The effect of terrain height on land breeze was simulated by Qian [24]. His experiment revealed that terrain area creates stronger land breeze circulation as compared to the lower terrain case. The highest mountains around Cenderawasih Bay and Tolo Bay are approximately 3750 m (Mountain of Weyland) and 2590 m (Mountain of Pompangeo), respectively. Terrain high around Cenderawasih Bay is higher than Tolo Bay. The highest mountain around concave coastline combines the ideal width of concave coastline causing the offshore rainfall over Cenderawasih to be higher than another area.

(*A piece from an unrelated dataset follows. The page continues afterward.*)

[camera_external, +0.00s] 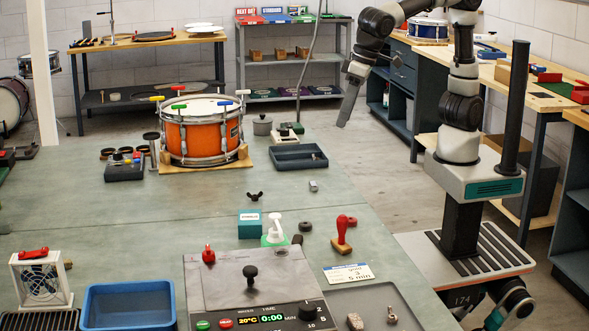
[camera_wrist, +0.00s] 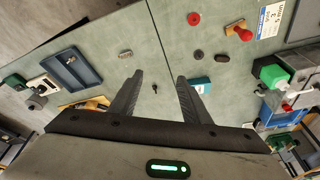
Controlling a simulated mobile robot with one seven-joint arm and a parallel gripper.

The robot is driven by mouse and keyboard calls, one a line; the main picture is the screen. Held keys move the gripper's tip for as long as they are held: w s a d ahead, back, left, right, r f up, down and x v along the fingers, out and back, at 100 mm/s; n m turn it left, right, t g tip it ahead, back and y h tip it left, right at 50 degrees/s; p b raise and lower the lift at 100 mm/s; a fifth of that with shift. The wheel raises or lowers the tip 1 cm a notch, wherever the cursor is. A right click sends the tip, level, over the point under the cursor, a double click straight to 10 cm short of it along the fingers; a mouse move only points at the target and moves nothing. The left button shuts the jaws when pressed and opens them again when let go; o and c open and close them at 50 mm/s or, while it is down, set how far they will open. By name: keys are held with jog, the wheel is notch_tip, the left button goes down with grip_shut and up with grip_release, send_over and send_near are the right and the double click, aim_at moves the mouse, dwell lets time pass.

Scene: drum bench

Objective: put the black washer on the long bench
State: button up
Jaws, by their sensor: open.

Cenderawasih Bay and Tolo Bay are two of highest offshore rainfalls in Eastern Maritime Continent. For the next analysis, we use Cenderawasih Bay and Tolo Bay to reveal the characteristic of offshore rainfall over Eastern Indonesia Maritime Continent. Figure 3 shows the peak of monthly offshore rainfall over Cenderawasih Bay and Tolo Bay.

Figure 3: Box and whisker plot for monthly offshore rainfall variability over Cenderawasih Bay (blue) and Tolo Bay (red). The top and bottom of the large box denote the 25th and 75th percentiles. The circle in the box denotes the 50th percentile or median of the distribution. The bars extend to the largest or smallest value within 1.5 times the interquartile range of the 75th or 25th percentiles, respectively. The interquartile range is defined as the distance between the 25th and 75th percentile values. The whiskers are outliers.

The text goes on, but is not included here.